Quando os espanhóis atingiram a América, os povos então lá estabelecidos já possuíam suas bibliotecas e livros, ou seja, seus modos de registro, como os códices. Esses registros deveriam ser melhor explorados por pesquisadores segundo Santos, pois conferiria um pluralismo de vozes às quase oficializadas crônicas espanholas, abrindo mais um horizonte analítico. Porém, assim como na chegada dos europeus, como ainda hoje, a produção escrita indígena não era considerada intelectual, por isso seus escritos são descartados como documentos históricos, o que demonstra um interesse em que a história seja contada seguindo a lógica cristã e europeia, como aponta o autor no trecho destacado: “Essa situação mostra que optamos pela narrativa espanhola em detrimento de uma enorme pluralidade de vozes testemunhos, ou seja, selecionamos os relatos que se encaixavam na construção da história do moderno império espanhol e nas teorias explicativas cristãs ocidentais."
            
         A negação aos livros indígenas se aproxima de uma recusa em tentar entender de forma orgânica e hermenêutica o modo de pensar daqueles que os escreveram, baseando-se na insustentável dicotomia entre o discurso mítico e histórico, como se as representações coletivas dos povos mesoamericanos não fossem carregadas de saberes, informações e significados.
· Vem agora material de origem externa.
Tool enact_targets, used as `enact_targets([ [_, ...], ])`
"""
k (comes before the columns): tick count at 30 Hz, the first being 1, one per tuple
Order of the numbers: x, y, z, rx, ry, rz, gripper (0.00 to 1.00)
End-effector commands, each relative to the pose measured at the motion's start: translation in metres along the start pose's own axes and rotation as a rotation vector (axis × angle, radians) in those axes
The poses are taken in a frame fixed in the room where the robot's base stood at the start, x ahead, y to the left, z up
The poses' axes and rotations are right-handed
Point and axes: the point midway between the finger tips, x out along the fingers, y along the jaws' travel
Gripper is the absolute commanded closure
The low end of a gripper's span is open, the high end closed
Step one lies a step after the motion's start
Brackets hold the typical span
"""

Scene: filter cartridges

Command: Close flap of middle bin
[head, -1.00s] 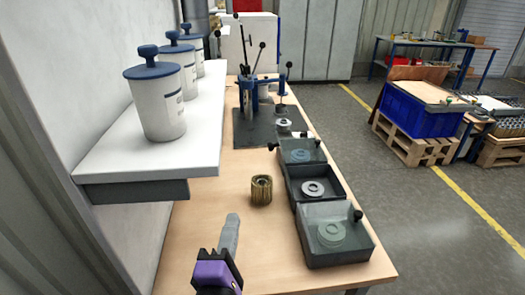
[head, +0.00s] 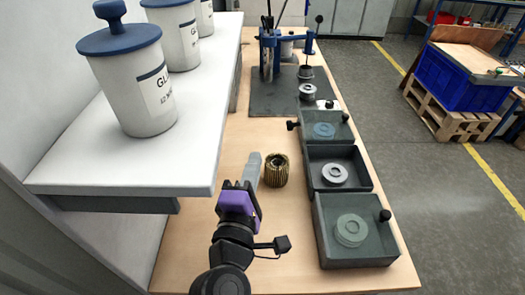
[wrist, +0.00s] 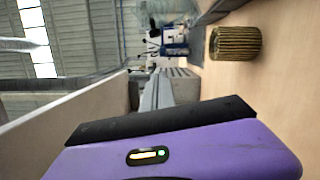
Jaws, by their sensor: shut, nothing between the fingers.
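The middle bin (head: 370,181) is a dark box in a row of three on the bench's right side. Its top is uncovered and a pale ring (head: 334,173) lies inside. Its transparent flap is hard to make out; a dark knob (head: 292,125) sticks out left near the far bin (head: 345,138), and I cannot tell which flap bears it. The near bin (head: 335,258) has a clear flap lying over its top. My gripper (head: 256,163) is shut and empty, left of the middle bin and apart from it. Its grey fingers show in the wrist view (wrist: 157,92).
A ribbed brass-coloured cartridge (head: 276,170) stands between my gripper and the middle bin. It also shows in the wrist view (wrist: 235,43). A white shelf (head: 75,165) with lidded jars overhangs on the left. A blue press (head: 268,55) stands at the back.

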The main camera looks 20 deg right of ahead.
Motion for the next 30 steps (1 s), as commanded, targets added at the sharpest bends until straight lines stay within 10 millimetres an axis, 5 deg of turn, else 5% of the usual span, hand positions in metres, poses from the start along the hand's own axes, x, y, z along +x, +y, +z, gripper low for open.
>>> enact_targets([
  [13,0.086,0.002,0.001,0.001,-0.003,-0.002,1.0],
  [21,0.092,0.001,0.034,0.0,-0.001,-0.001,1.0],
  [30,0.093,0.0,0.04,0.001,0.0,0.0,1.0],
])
Santos rejeita essa teoria afirmando que: “(...) a dicotomia entre discurso mítico e histórico não sustenta, pois o que o mundo ocidental chamou de mítico não possui um conteúdo específico, mas define-se como o oposto de um discurso que se auto-intitula científico, isto é, totalmente objetivo e universal. O que o mundo ocidental chama de mítico são relatos que nos contam representações coletivas que não são as nossas e cujos fundamentos nos são desconhecidos.” (SANTOS, 2002, p.91). Esse excerto ilustra a relação mito-história, base dos trabalhos do autor.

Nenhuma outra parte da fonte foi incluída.